### WHAT IS BEING ASKED:
Search the listing below for the string "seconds" and copy every line where it occurs.

──────

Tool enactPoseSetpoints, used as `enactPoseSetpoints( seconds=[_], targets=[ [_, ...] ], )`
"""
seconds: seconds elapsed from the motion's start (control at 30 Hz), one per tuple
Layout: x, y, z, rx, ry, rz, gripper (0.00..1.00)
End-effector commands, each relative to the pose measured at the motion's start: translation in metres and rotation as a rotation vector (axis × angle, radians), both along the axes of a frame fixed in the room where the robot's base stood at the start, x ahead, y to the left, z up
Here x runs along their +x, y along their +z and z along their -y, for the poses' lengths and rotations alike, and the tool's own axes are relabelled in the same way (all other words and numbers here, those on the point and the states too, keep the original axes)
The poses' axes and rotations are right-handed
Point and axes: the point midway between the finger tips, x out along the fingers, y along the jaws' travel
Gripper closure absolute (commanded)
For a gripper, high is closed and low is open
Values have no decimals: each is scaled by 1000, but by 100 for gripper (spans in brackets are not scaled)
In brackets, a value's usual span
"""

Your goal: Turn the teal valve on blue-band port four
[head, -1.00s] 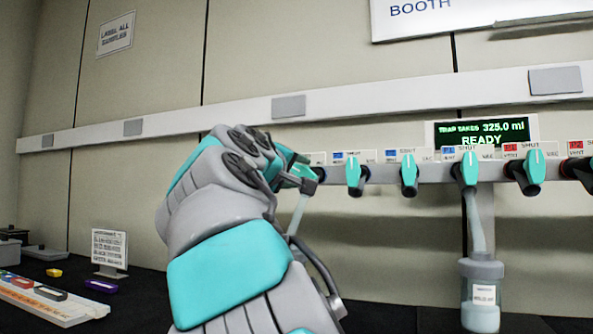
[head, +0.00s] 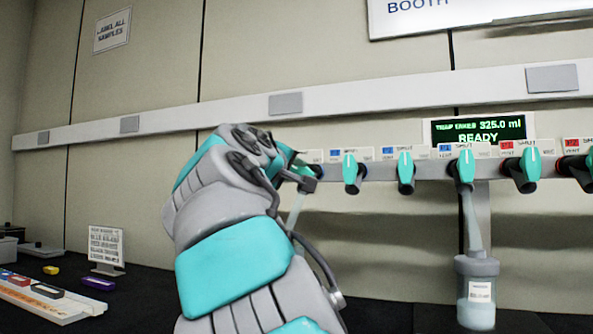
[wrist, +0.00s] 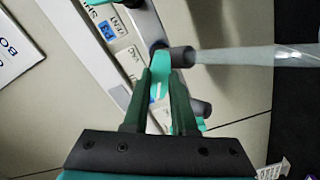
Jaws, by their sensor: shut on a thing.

──────

### COMPLETED EXERCISE:
Tool enactPoseSetpoints, used as `enactPoseSetpoints( seconds=[_], targets=[ [_, ...] ], )`
seconds: seconds elapsed from the motion's start (control at 30 Hz), one per tuple

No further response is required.